(REQUIREMENT) Exclude the pictures; give every entry again exactly as written.

(Collected data)

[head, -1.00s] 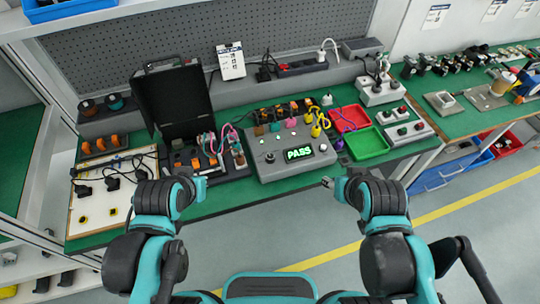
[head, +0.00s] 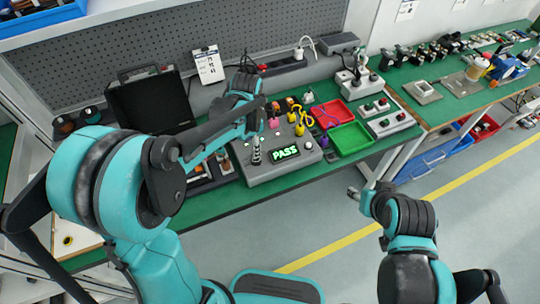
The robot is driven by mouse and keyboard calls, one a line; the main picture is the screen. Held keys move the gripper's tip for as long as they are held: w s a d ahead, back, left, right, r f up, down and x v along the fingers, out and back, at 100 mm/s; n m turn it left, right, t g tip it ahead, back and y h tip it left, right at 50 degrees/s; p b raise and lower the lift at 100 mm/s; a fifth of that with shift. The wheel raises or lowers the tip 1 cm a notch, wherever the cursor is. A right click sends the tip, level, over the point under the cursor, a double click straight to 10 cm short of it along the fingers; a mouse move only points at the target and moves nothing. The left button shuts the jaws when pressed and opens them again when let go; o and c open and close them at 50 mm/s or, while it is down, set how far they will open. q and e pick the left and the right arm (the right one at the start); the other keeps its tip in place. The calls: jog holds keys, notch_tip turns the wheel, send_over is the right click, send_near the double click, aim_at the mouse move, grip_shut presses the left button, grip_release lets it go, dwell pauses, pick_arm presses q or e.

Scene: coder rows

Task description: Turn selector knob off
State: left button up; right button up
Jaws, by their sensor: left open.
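The grey tester box (head: 270,176) stands on the green bench with its display (head: 285,152) lit green and reading "PASS". My left gripper (head: 256,158) is open and points down over the box's front panel, just left of the display. The selector knob is hidden at or under the left fingertips, so I cannot tell its position or whether the fingers touch it. My right gripper (head: 354,193) hangs in front of the bench, over the floor and away from the box; its fingers are too small to read.
A red tray (head: 334,112) and a green tray (head: 350,140) stand right of the box. Grey button boxes (head: 390,121) lie further right. An open black case (head: 153,102) stands behind my left arm. Coloured plugs and cables crowd the box's back edge.

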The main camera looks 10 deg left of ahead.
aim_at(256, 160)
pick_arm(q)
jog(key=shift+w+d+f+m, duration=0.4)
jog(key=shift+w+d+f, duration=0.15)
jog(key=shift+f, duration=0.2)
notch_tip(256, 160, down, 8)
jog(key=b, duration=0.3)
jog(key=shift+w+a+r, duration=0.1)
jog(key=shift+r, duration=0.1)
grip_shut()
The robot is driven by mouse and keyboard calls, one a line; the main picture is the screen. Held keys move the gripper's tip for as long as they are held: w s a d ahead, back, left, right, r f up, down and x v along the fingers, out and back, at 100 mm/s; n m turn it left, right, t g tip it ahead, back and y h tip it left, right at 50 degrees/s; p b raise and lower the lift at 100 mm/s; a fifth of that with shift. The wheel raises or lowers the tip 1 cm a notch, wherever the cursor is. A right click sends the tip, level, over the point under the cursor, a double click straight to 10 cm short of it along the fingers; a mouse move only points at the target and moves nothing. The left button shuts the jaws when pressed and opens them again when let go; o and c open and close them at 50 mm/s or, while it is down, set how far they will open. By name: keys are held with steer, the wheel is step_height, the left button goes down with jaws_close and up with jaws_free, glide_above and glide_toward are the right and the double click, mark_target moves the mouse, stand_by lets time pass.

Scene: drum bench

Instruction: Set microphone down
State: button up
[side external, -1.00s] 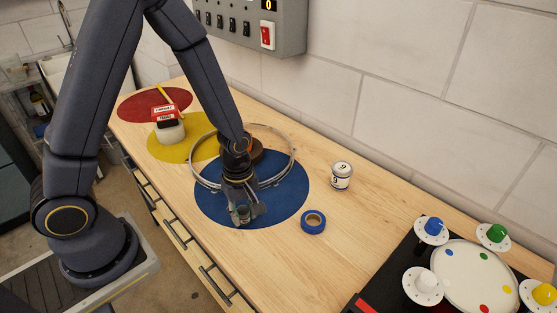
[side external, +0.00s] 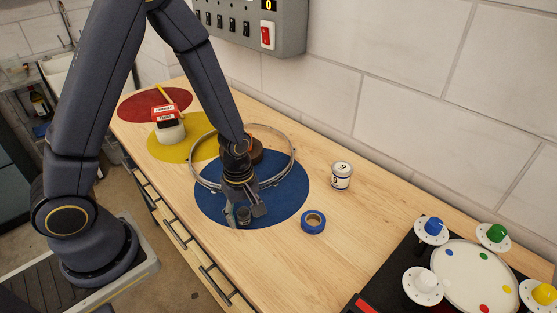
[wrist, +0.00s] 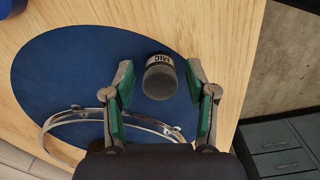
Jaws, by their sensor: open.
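The microphone (wrist: 160,77), a short dark cylinder with a pale "MIC" label, stands on the blue round mat (wrist: 60,70). It also shows in the side external view (side external: 243,215), partly hidden by my fingers. My gripper (wrist: 161,88) is open, with one green-padded finger on each side of the microphone and a visible gap to each. In the side external view my gripper (side external: 244,212) is low over the near part of the blue mat (side external: 290,195).
A metal hoop (side external: 292,165) rests across the blue and yellow mats, close beside my gripper. Blue tape (side external: 313,222) and a white can (side external: 341,176) stand to the right. A red-and-white box (side external: 166,115) is at the far left. Bare wood lies nearer the front right.

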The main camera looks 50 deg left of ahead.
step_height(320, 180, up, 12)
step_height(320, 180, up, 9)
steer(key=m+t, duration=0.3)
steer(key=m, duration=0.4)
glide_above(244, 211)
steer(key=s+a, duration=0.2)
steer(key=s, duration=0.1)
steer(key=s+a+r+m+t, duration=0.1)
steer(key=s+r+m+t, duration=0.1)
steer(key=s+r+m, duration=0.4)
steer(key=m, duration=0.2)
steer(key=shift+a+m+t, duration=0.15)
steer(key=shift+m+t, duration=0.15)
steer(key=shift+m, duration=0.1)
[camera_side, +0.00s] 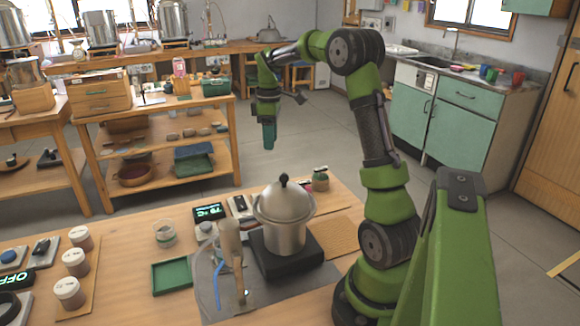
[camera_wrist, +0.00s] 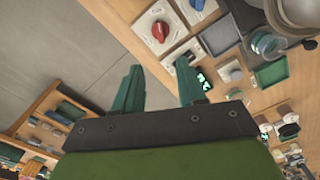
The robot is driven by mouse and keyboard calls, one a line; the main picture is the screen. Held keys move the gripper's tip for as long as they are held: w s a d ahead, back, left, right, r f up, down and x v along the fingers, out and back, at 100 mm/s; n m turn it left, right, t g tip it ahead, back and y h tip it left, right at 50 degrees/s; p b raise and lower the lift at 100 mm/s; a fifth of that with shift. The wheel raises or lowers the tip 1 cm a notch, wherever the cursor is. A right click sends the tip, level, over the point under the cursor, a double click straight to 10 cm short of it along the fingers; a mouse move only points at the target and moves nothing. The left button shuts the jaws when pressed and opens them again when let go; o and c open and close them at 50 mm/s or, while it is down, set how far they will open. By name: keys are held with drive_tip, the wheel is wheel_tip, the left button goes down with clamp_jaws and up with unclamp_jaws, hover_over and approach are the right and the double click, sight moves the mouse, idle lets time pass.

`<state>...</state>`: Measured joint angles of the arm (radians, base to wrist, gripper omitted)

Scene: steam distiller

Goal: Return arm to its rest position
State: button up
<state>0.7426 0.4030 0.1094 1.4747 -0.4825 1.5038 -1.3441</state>
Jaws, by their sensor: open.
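My gripper (camera_side: 268,136) hangs in the air, pointing down, above and beyond the far edge of the work table (camera_side: 125,240). In the wrist view its two green fingers (camera_wrist: 158,88) stand apart with nothing between them. My arm is raised and bent, reaching left from its base at the table's right side. The metal pot with a domed lid (camera_side: 284,215) stands upright on a black hotplate (camera_side: 290,258), below and apart from my gripper. The lid covers the pot, so its contents are hidden.
A green tray (camera_side: 172,276), a grey upright holder (camera_side: 232,245), a temperature display (camera_side: 209,211) and several lidded jars (camera_side: 75,262) stand on the table. A wooden shelf (camera_side: 150,140) is behind. In the wrist view a red knob (camera_wrist: 160,31) shows near the table edge. Space around my gripper is clear.

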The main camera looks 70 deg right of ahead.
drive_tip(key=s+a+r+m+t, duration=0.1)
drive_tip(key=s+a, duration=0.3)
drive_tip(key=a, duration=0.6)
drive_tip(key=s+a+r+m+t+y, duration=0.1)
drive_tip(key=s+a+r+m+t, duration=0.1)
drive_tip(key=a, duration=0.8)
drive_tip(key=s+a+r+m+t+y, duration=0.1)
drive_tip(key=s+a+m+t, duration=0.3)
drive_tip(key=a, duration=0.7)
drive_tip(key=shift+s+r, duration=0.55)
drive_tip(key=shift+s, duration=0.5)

(COMPLETE ANSWER)
[head, -1.00s] 
[head, +0.00s] 
The robot is driven by mouse and keyboard calls, one a line; the main picture is the screen. Held keys move the gripper's tip for as long as they are held: w s a d ahead, back, left, right, r f up, down and x v along the fingers, out and back, at 100 mm/s; n m turn it left, right, t g tip it ahead, back and y h tip it left, right at 50 degrees/s; p b raise and lower the lift at 100 mm/s; a fifth of that with shift. The wheel raises or lowers the tip 1 cm a notch, wherever the cursor is. A right click sends the tip, level, over the point under the cursor, a double click straight to 10 cm short of it along the fingers; a mouse move only points at the target and moves nothing. The left button shuts the jaws when pressed and opens them again when let go; o and c open and close them at 50 mm/s or, while it is down, set how far they will open. q and e pick the left and the right arm (the right one at the start); the other keeps its tip in place. The calls: jog holds keys, notch_tip turns the wheel, send_over is the right click, send_near the double click, aim_at the mouse move, grip_shut presses the left button, grip_release lets it go, dwell pauses, pick_arm presses q or e.

Scene: coder rows

Task description: Turn selector knob off
State: left button up; right button up
Jaws, by their sensor: left open.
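The grey tester box (head: 270,176) stands on the green bench with its display (head: 285,152) lit green and reading "PASS". My left gripper (head: 256,158) is open and points down over the box's front panel, just left of the display. The selector knob is hidden at or under the left fingertips, so I cannot tell its position or whether the fingers touch it. My right gripper (head: 354,193) hangs in front of the bench, over the floor and away from the box; its fingers are too small to read.
A red tray (head: 334,112) and a green tray (head: 350,140) stand right of the box. Grey button boxes (head: 390,121) lie further right. An open black case (head: 153,102) stands behind my left arm. Coloured plugs and cables crowd the box's back edge.

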The main camera looks 10 deg left of ahead.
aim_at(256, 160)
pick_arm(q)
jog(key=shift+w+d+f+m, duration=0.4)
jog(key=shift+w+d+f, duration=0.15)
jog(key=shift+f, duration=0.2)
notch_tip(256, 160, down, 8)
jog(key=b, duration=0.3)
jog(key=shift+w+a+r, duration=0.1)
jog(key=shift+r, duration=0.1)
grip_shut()
The robot is driven by mouse and keyboard calls, one a line; the main picture is the screen. Held keys move the gripper's tip for as long as they are held: w s a d ahead, back, left, right, r f up, down and x v along the fingers, out and back, at 100 mm/s; n m turn it left, right, t g tip it ahead, back and y h tip it left, right at 50 degrees/s; p b raise and lower the lift at 100 mm/s; a fifth of that with shift. The wheel raises or lowers the tip 1 cm a notch, wherever the cursor is. A right click sends the tip, level, over the point under the cursor, a double click straight to 10 cm short of it along the fingers; a mouse move only points at the target and moves nothing. The left button shuts the jaws when pressed and opens them again when let go; o and c open and close them at 50 mm/s or, while it is down, set how far they will open. By name: keys are held with steer, the wheel is step_height, the left button goes down with jaws_close and up with jaws_free, glide_above and glide_toward are the right and the double click, mark_target moves the mouse, stand_by lets time pass.

Scene: drum bench

Instruction: Set microphone down
State: button up
[side external, -1.00s] 
[side external, +0.00s] 
[wrist, +0.00s] 
Jaws, by their sensor: open.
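The microphone (wrist: 160,77), a short dark cylinder with a pale "MIC" label, stands on the blue round mat (wrist: 60,70). It also shows in the side external view (side external: 243,215), partly hidden by my fingers. My gripper (wrist: 161,88) is open, with one green-padded finger on each side of the microphone and a visible gap to each. In the side external view my gripper (side external: 244,212) is low over the near part of the blue mat (side external: 290,195).
A metal hoop (side external: 292,165) rests across the blue and yellow mats, close beside my gripper. Blue tape (side external: 313,222) and a white can (side external: 341,176) stand to the right. A red-and-white box (side external: 166,115) is at the far left. Bare wood lies nearer the front right.

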The main camera looks 50 deg left of ahead.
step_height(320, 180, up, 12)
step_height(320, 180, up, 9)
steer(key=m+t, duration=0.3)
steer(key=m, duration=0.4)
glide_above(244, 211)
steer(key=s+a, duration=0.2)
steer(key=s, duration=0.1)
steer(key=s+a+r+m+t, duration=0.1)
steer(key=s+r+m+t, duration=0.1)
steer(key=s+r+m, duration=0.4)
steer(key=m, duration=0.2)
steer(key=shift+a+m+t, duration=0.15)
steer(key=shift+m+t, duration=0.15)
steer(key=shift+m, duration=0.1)
[camera_side, +0.00s] 
[camera_wrist, +0.00s] 
The robot is driven by mouse and keyboard calls, one a line; the main picture is the screen. Held keys move the gripper's tip for as long as they are held: w s a d ahead, back, left, right, r f up, down and x v along the fingers, out and back, at 100 mm/s; n m turn it left, right, t g tip it ahead, back and y h tip it left, right at 50 degrees/s; p b raise and lower the lift at 100 mm/s; a fifth of that with shift. The wheel raises or lowers the tip 1 cm a notch, wherever the cursor is. A right click sends the tip, level, over the point under the cursor, a double click straight to 10 cm short of it along the fingers; a mouse move only points at the target and moves nothing. The left button shuts the jaws when pressed and opens them again when let go; o and c open and close them at 50 mm/s or, while it is down, set how far they will open. By name: keys are held with drive_tip, the wheel is wheel_tip, the left button goes down with clamp_jaws and up with unclamp_jaws, hover_over and approach are the right and the double click, sight moves the mouse, idle lets time pass.

`<state>...</state>`: Measured joint angles of the arm (radians, base to wrist, gripper omitted)

Scene: steam distiller

Goal: Return arm to its rest position
State: button up
<state>0.7426 0.4030 0.1094 1.4747 -0.4825 1.5038 -1.3441</state>
Jaws, by their sensor: open.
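My gripper (camera_side: 268,136) hangs in the air, pointing down, above and beyond the far edge of the work table (camera_side: 125,240). In the wrist view its two green fingers (camera_wrist: 158,88) stand apart with nothing between them. My arm is raised and bent, reaching left from its base at the table's right side. The metal pot with a domed lid (camera_side: 284,215) stands upright on a black hotplate (camera_side: 290,258), below and apart from my gripper. The lid covers the pot, so its contents are hidden.
A green tray (camera_side: 172,276), a grey upright holder (camera_side: 232,245), a temperature display (camera_side: 209,211) and several lidded jars (camera_side: 75,262) stand on the table. A wooden shelf (camera_side: 150,140) is behind. In the wrist view a red knob (camera_wrist: 160,31) shows near the table edge. Space around my gripper is clear.

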The main camera looks 70 deg right of ahead.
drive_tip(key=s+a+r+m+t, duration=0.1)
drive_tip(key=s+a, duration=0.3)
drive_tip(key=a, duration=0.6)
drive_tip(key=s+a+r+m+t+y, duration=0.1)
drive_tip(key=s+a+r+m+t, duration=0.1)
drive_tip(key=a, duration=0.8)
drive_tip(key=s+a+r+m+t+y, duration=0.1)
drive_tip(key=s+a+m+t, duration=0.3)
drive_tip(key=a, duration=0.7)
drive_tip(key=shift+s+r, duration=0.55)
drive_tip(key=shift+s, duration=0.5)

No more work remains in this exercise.